**Exercise details:**
Using the records provided below, locate and copy each line that contains the word "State".

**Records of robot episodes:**

----

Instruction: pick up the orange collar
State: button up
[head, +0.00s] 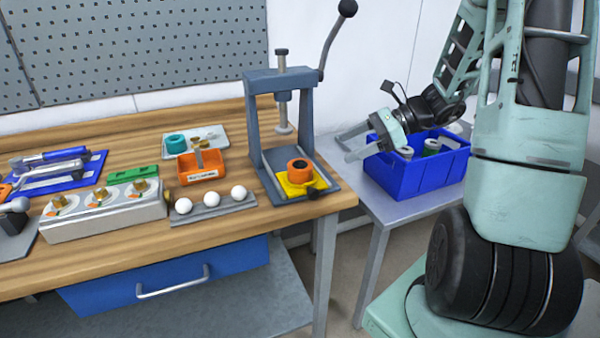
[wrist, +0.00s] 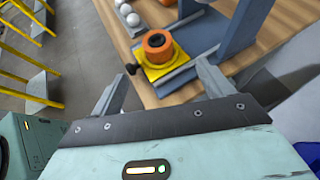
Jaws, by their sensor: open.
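The orange collar (head: 300,171) is a short ring with a dark bore. It sits upright on a yellow block (head: 303,188) on the base of the grey press (head: 271,168), under the raised ram. In the wrist view the collar (wrist: 158,45) lies ahead of my gripper, near the top middle, on the yellow block (wrist: 167,68). My gripper (head: 349,145) is open and empty, to the right of the press and near the blue bin. In the wrist view its two fingers (wrist: 160,85) stand apart, with the collar beyond them and not touched.
The press lever (head: 331,42) rises above its frame. A dark knob (head: 311,193) sticks out by the yellow block. The blue bin (head: 407,178) on a side table holds parts. White balls (head: 211,200) and an orange box (head: 202,172) stand left of the press.

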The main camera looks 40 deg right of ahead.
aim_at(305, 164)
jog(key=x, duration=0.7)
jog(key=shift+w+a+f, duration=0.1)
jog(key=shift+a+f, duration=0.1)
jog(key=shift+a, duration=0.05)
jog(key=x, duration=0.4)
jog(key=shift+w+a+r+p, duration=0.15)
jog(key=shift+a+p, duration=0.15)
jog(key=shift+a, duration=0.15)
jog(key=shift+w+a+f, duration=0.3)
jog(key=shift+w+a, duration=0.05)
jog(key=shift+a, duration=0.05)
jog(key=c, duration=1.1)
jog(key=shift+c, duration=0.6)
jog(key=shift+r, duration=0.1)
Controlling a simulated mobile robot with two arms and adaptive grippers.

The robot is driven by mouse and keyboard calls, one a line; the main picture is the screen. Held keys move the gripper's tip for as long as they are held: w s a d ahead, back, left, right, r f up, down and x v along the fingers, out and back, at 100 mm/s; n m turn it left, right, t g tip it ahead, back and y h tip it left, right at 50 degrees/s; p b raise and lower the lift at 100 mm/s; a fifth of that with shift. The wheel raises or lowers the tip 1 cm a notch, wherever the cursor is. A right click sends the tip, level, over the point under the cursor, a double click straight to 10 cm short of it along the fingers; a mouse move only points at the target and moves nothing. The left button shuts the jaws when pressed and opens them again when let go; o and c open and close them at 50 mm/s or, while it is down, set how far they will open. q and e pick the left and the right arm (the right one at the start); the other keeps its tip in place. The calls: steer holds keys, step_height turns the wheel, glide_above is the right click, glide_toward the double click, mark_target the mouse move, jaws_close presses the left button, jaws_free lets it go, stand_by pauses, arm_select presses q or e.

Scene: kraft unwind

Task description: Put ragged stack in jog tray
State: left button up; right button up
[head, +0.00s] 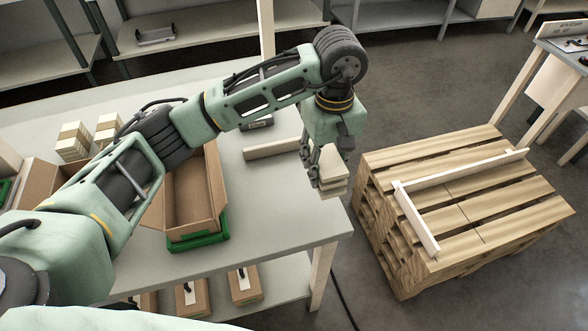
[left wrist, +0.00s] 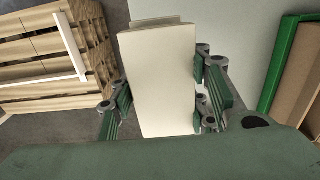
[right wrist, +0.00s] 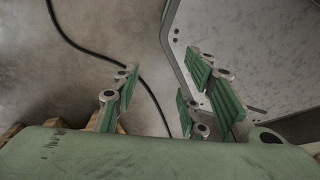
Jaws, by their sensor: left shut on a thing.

----

**Answer to this exercise:**
State: button up
State: left button up; right button up

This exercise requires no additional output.